Exercise directions: Copy every line with the string "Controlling" in it.

* * *

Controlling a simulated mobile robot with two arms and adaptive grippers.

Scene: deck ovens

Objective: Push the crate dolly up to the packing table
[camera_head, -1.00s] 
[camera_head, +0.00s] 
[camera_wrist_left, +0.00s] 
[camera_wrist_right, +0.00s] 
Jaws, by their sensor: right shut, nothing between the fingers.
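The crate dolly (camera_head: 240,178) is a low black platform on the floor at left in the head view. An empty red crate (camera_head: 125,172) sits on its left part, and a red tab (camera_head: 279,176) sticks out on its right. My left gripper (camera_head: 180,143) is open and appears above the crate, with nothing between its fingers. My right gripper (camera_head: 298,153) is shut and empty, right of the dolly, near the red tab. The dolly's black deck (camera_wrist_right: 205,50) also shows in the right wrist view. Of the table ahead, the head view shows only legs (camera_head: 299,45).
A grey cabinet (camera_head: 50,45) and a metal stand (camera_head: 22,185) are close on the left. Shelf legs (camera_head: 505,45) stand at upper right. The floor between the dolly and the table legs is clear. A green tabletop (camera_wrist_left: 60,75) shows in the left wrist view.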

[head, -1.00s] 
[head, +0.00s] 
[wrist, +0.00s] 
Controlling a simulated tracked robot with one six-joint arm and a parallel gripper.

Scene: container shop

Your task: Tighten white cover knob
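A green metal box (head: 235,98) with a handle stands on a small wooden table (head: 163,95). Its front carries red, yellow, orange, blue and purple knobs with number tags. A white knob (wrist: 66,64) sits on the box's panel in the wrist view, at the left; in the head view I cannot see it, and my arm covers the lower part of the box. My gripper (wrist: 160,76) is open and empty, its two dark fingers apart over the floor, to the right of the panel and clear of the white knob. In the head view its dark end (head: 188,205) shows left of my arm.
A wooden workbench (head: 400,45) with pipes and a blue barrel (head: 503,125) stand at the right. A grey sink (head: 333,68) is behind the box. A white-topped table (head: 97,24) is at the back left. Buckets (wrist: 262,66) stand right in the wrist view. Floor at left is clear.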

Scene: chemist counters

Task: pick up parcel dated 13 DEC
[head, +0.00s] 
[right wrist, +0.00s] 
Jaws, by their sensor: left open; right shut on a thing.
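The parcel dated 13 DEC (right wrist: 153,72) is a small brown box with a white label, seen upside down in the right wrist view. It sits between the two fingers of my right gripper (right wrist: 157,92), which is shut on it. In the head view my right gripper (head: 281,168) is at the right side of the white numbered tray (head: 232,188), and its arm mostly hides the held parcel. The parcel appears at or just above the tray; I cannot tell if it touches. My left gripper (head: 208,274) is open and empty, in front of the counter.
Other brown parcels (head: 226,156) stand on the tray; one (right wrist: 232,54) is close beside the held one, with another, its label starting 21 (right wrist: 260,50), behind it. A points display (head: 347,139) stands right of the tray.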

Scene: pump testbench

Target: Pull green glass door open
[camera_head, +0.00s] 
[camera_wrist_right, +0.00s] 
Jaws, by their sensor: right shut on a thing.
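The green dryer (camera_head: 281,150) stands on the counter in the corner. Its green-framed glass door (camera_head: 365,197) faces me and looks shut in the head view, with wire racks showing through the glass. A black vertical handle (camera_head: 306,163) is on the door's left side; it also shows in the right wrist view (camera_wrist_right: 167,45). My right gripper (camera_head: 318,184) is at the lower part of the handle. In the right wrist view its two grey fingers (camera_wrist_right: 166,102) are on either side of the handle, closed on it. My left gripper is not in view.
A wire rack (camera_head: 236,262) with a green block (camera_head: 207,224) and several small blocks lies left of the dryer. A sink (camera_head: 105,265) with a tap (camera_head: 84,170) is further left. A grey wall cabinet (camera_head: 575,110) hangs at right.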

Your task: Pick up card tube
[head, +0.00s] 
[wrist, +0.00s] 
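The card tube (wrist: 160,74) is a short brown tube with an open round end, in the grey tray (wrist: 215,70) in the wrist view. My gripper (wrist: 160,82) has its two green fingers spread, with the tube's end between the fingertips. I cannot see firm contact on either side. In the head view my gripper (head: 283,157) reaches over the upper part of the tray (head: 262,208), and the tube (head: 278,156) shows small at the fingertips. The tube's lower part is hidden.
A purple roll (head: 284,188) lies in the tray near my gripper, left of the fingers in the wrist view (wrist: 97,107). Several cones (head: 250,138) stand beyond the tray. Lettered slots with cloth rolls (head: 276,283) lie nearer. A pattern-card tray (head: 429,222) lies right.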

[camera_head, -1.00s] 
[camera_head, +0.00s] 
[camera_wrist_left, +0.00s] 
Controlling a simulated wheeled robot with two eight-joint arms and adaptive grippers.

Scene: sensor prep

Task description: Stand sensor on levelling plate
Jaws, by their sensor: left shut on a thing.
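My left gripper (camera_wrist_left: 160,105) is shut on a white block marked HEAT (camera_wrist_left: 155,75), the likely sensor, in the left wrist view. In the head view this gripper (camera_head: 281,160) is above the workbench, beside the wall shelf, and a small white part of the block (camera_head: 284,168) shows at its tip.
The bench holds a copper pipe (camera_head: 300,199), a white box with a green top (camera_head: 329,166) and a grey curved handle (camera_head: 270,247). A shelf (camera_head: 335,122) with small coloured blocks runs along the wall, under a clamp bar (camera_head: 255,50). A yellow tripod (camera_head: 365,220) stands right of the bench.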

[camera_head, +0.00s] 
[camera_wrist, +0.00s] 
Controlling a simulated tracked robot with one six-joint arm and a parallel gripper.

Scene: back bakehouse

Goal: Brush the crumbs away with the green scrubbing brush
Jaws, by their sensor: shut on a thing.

* * *

Expected answer:
Controlling a simulated mobile robot with two arms and adaptive grippers.
Controlling a simulated tracked robot with one six-joint arm and a parallel gripper.
Controlling a simulated wheeled robot with two eight-joint arms and adaptive grippers.
Controlling a simulated tracked robot with one six-joint arm and a parallel gripper.

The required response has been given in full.